• **STATED GOAL**: Please output the entries below from the line that contains "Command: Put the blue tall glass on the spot" through the final line, reproduced exactly and alone.
____
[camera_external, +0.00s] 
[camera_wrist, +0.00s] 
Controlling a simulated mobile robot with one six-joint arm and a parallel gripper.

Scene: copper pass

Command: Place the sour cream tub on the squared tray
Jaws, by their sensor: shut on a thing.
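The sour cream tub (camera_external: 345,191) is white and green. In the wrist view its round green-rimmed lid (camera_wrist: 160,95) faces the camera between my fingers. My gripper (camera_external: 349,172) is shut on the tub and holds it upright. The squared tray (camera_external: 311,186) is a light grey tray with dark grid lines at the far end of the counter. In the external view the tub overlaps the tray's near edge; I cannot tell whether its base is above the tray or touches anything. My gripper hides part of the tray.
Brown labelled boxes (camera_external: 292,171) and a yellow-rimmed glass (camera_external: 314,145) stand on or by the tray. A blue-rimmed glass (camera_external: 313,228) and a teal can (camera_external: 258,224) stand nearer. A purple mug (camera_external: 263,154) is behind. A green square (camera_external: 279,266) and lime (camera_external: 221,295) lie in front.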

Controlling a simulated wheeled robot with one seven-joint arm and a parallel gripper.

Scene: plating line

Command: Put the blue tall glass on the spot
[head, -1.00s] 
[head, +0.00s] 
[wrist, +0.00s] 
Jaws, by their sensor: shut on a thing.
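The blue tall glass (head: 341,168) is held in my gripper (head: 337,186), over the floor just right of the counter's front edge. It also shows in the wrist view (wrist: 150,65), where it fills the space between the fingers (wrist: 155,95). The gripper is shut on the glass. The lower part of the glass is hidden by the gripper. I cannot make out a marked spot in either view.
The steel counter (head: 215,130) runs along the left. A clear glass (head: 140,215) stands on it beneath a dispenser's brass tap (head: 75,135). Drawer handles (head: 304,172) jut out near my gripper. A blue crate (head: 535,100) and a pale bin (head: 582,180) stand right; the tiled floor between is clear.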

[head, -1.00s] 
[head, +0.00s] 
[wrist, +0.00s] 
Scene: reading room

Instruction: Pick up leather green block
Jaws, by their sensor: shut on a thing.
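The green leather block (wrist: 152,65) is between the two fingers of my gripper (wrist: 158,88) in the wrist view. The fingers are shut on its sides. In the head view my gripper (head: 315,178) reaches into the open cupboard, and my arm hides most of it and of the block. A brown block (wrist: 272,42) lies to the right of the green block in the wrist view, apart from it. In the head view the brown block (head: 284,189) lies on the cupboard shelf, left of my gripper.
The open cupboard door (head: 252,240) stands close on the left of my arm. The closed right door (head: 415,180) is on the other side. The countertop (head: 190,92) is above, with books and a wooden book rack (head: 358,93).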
____
• **RESPONSE**:
Command: Put the blue tall glass on the spot
[head, -1.00s] 
[head, +0.00s] 
[wrist, +0.00s] 
Jaws, by their sensor: shut on a thing.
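The blue tall glass (head: 341,168) is held in my gripper (head: 337,186), over the floor just right of the counter's front edge. It also shows in the wrist view (wrist: 150,65), where it fills the space between the fingers (wrist: 155,95). The gripper is shut on the glass. The lower part of the glass is hidden by the gripper. I cannot make out a marked spot in either view.
The steel counter (head: 215,130) runs along the left. A clear glass (head: 140,215) stands on it beneath a dispenser's brass tap (head: 75,135). Drawer handles (head: 304,172) jut out near my gripper. A blue crate (head: 535,100) and a pale bin (head: 582,180) stand right; the tiled floor between is clear.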

[head, -1.00s] 
[head, +0.00s] 
[wrist, +0.00s] 
Scene: reading room

Instruction: Pick up leather green block
Jaws, by their sensor: shut on a thing.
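The green leather block (wrist: 152,65) is between the two fingers of my gripper (wrist: 158,88) in the wrist view. The fingers are shut on its sides. In the head view my gripper (head: 315,178) reaches into the open cupboard, and my arm hides most of it and of the block. A brown block (wrist: 272,42) lies to the right of the green block in the wrist view, apart from it. In the head view the brown block (head: 284,189) lies on the cupboard shelf, left of my gripper.
The open cupboard door (head: 252,240) stands close on the left of my arm. The closed right door (head: 415,180) is on the other side. The countertop (head: 190,92) is above, with books and a wooden book rack (head: 358,93).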

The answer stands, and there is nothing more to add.